Tuesday, March 24, 2009

Class B

In 1971, after 58 years of single-class state tournament play, the Minnesota State High School League (MSHSL), initiated play in two classes for larger and smaller high schools. The fact is that the smaller schools had complained about the difficulty of competing with larger schools right from the first year of state tournament play in 1913. Over the years, a variety of strategies was attempted to address this problem. 

From 1923 through 1927, a Class B tournament was held--without sanction by the Minnesota State High School League, actually--at Hamline University. The tournament was for "high school departments" in "graded schools." These were not high schools at all, but schools that offered some, limited high school curriculum to older students. The tournament was sometimes referred to as the "graded" tournament or the "department" tournament. So it didn't really address the complaints of the smaller high schools. 

Initially the tournament was open to every "graded" school that wanted to compete. Later, when the fields got too large, regional play-offs were initiated, just like for the larger schools.

Following are the championship game scores for the five Class B tournaments:

1923--East Chain 35 Raymond 26
1924--Stewart 12 Brewster 7
1925--Chisago City 17 Ceylon 11
1926--Brewster 24 Hitterdal 22
1927--Henning 28 Chisago City 18

The highlight was Henning's win in 1927 behind "giant center" Otto Rortvedt, as he was described. Rortvedt went on to play college ball at Augsburg.

In 1928, Hamline's Class B tournament came to an end, and the MSHSL adapted the idea of Class B play to its member schools. Districts were authorized to hold  a Class A and a Class B tournament, with the Class B champion advancing to Class A district play. Smaller schools, in other words, played among themselves to crown a Class B district champion. But there was only one overall champion of each district, one champion of each region, and one state tournament. Only one Class B champion ever advanced even to a district final, that being Columbia Heights, who lost to defending state champion Excelsior.

Still later, in the 1940s, regions won the right to hold a Class B tournament if they liked, but there would still only by one regional champion and one state tournament.

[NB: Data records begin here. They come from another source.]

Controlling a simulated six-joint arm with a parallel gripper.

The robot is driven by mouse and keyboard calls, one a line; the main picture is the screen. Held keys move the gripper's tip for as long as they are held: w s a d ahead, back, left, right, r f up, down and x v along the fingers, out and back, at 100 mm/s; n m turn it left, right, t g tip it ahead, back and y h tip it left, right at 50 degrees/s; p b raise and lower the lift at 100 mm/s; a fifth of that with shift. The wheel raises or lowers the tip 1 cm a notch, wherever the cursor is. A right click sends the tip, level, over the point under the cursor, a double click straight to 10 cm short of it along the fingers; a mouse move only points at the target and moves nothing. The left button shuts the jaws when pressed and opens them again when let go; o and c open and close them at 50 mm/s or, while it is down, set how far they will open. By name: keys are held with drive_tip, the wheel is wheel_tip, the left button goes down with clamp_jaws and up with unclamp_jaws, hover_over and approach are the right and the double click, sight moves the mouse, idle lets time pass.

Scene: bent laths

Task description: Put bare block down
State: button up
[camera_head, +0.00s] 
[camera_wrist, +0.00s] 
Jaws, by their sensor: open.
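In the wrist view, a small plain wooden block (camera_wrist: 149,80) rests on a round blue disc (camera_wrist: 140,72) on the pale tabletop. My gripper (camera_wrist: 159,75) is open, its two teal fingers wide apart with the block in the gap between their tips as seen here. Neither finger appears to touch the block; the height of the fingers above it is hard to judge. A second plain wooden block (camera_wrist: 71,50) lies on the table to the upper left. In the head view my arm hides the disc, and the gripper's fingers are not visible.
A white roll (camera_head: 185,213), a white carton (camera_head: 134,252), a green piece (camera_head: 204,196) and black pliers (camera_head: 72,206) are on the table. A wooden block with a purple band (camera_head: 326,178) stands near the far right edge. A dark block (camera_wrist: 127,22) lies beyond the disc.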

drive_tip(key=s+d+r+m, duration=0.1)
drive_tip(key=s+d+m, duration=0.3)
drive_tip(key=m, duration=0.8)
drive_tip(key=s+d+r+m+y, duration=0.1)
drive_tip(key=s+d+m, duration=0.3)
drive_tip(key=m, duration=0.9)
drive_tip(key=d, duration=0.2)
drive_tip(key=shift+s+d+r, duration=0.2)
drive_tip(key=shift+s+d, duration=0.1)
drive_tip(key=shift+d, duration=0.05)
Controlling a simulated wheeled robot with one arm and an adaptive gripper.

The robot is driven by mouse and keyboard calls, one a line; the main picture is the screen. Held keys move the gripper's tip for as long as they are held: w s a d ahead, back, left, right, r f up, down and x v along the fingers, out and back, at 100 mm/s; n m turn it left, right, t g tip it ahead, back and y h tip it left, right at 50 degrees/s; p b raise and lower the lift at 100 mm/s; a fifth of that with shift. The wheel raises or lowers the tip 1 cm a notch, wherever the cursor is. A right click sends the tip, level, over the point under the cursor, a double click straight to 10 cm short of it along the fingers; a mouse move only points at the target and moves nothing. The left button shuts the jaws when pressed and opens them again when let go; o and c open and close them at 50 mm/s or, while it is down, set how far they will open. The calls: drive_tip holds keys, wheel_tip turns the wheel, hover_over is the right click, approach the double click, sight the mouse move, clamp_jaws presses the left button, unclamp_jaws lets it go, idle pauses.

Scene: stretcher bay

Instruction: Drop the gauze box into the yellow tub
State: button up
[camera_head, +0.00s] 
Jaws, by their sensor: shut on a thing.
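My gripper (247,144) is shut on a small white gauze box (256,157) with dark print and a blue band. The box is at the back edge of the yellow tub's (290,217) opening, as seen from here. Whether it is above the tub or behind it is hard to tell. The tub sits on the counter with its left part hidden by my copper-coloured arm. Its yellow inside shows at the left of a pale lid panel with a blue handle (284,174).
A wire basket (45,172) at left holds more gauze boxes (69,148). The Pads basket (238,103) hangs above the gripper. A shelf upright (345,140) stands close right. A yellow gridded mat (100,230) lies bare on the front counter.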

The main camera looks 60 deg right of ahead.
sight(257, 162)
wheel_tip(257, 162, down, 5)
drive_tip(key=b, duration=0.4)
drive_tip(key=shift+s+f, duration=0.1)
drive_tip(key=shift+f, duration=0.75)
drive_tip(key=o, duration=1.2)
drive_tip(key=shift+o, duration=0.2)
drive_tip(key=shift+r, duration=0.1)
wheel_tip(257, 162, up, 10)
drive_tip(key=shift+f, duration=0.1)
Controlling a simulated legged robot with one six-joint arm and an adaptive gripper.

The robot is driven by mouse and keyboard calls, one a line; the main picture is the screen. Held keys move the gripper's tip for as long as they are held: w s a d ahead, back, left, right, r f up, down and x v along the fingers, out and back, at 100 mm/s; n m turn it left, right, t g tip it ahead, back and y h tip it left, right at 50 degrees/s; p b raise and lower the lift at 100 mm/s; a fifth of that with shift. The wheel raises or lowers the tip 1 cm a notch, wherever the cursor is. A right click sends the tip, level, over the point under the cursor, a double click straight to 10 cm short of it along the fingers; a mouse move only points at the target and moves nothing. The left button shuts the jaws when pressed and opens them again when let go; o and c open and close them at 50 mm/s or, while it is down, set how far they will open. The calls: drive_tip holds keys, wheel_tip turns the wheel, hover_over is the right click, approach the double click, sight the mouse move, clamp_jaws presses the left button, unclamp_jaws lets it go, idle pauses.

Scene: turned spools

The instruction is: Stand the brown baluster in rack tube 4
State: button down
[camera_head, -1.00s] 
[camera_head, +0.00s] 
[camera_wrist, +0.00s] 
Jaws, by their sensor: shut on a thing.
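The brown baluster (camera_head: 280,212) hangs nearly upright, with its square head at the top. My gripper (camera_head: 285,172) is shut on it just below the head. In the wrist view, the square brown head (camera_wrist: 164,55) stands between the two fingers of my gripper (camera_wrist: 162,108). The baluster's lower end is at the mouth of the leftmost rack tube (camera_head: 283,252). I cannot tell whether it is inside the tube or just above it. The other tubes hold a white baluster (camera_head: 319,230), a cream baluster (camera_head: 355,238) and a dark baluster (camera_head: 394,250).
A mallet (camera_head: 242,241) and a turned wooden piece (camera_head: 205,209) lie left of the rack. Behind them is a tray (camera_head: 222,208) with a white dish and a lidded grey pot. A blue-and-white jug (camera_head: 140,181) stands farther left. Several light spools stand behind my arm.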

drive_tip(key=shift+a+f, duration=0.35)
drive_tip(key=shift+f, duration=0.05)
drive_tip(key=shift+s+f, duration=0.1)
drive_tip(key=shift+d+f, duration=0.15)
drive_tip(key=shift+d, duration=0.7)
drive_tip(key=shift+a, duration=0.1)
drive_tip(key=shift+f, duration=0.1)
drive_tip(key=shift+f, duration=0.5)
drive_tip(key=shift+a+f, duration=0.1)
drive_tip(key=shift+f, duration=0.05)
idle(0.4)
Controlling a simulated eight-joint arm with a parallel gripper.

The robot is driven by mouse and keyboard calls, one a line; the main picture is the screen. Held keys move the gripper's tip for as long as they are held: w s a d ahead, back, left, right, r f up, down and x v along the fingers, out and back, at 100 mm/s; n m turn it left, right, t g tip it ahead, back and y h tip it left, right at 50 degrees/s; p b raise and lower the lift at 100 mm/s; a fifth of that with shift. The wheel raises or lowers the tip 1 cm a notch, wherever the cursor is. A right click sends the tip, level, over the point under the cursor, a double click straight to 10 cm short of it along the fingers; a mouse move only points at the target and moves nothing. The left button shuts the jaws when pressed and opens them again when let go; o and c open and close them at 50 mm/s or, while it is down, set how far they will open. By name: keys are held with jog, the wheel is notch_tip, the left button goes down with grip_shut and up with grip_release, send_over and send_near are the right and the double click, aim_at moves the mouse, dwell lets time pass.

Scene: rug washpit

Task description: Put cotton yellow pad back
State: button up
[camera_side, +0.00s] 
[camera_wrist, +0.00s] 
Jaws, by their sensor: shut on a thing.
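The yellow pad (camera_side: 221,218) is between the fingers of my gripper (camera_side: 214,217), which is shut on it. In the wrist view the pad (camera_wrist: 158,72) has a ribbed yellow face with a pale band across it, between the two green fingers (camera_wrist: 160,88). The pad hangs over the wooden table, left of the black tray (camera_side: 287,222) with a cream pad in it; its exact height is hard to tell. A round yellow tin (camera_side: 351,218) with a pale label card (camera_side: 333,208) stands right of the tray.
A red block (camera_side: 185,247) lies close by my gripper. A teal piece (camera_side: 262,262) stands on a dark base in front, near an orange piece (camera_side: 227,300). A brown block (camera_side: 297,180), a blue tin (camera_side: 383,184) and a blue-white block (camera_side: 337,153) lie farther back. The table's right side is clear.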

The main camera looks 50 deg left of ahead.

Region Eight held a Class B tournament from 1944 through 1946, with first round games matching a Class A team versus one from Class B. Five of twelve first round winners were the smaller schools from Class B.

Region One had one two-class, eight-team tournament in 1948. District Four Class B champion Kenyon was the only Class B first-round winner, and went on to lose to District Four Class A champion Waseca 50-25 in the regional final. 

The MSHSL withdrew its authorization of Class B tournaments shortly thereafter, and smaller schools would renew their agitation for a tournament of their own.